MAKE the pub the hub. So said well-known boozer Prince Charles this week. And don't doubt he's well informed on the subject. The Prince of Wales is such a staunch supporter of pubs that many are named after him.
No wonder he's a fan. Every hostelry he enters, he gets a free drink. It was a drop of Glenlivet whisky he enjoyed during a brief stop in the Blacksmith's Arms, Naburn, during last year's floods. On the house, natch. We can only marvel that the heir apparent doesn't spend all his time in the bar.
It's to the Prince's credit that he wants country boozers to survive. He told a rural business conference this week that pubs should become post offices and grocery stores too, so villages are not deprived of community facilities.
This idea has already been adopted in North Yorkshire. So what do the trail-blazing licensees think of the Prince's words?
"The only trouble with Prince Charles is he's too far behind the times. It's been going on for years," said Colin McCarthy, who runs The Greyhound at Saxton, near Tadcaster, with wife Judy.
Shortly after they took over the pub nine years ago, the village post office closed.
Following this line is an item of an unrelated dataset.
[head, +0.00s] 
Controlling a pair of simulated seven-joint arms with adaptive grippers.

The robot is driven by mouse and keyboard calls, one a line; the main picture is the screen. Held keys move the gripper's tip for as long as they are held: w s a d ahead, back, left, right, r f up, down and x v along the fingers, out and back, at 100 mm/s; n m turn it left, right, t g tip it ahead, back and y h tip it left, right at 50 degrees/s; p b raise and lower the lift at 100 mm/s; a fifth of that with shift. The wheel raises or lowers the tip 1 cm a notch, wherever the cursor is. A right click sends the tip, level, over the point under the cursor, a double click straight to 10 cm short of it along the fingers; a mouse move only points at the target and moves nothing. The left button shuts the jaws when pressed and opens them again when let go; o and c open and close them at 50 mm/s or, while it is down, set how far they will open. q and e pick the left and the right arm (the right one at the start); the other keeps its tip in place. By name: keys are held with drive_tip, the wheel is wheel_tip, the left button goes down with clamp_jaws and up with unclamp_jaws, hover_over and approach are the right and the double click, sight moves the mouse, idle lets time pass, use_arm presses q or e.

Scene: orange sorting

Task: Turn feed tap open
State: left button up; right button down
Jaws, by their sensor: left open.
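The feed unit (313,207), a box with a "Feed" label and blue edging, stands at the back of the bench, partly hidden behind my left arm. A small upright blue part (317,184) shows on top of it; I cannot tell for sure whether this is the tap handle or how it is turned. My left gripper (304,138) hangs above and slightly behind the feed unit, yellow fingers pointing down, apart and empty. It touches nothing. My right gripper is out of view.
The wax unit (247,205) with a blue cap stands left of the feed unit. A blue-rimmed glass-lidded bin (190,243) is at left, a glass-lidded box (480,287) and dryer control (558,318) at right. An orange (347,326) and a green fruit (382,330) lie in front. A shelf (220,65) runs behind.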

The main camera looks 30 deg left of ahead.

The business was transferred to the pub.
Judy is the sub-postmistress, dispensing pensions, stamps and the like three mornings a week.
So do older citizens collect their pension at five to 11 then to spend it at the bar?
"Unfortunately not. We don't open the pub until 11.30."
The villagers are pleased with the service, Colin said. Without the pub's post office, they would have to travel to Sherburn, several miles away.
"I think it's strengthened the community. People use it; it keeps the community together."
The pub would survive without the post office, he added.
"We don't do food. We are an old fashioned drinking place - an alehouse."
The ale on offer is Sam Smith's, at a lip-smacking £1.16 a pint.
The Crown Inn, at Grewelthorpe, near Ripon, has taken over the village's post office more recently. Landlord Steve Kennedy, who runs the pub with partner Katherine Furmidge, says it was a move prompted by love not money.
"To be honest, we do it as a service. It's for pensions and stamps. It's three pounds-something an hour - we pay our washer-upper more than that."
The pub stepped in when the post office closed earlier this year. Without it, villagers would be forced to go to Ripon or Masham for a counter service. Steve and Katherine are still waiting delivery of a computer promised by the Post Office six months ago.
"The villagers appreciate it. The actual Post Office haven't done much to help at all. They have opened it and abandoned it."
The Crown, Steve said, has seen its lunchtime trade knocked by foot-and-mouth. But it is well supported by locals. This weekend the pub is staging a beer festival in a marquee, boasting 26 different real ales.
So why not drop in for a pint? And the next morning, you can post yourself home.
TALKING of beer festivals, and at Bar Talk we talk of little else, here's another one for your diary.
The Head Of Steam pub in St George's Square, Huddersfield, is hosting a Yorkshire Beer Festival, featuring a festival of Yorkshire beers, from Yorkshire Day (August 1, of course) until August 5.
Twenty-eight beers from 19 Yorkshire breweries, including Cropton, Malton, Hambleton, Rooster's and Brown Cow, will feature.
THE Phoenix, in George Street, York, gets pride of place in the August edition of the Campaign For Real Ale's newspaper What's Brewing.
As reported in Bar Talk last month, Barry and Barbara Stickney's pub won the CAMRA/English Heritage Conservation Award, after a "sensitive and careful refurbishment" by owners the Unique Pub Company.
What's Brewing praises the Phoenix's new look, apart from the "cheap-looking hardwood tables" which "contrast with the high standard of the interiors".
It also notes: "Sadly, however, the judges were once again unable to present a New Build award - a distressing reflection of the poor quality, cloned limpness of many of our brand-new pubs."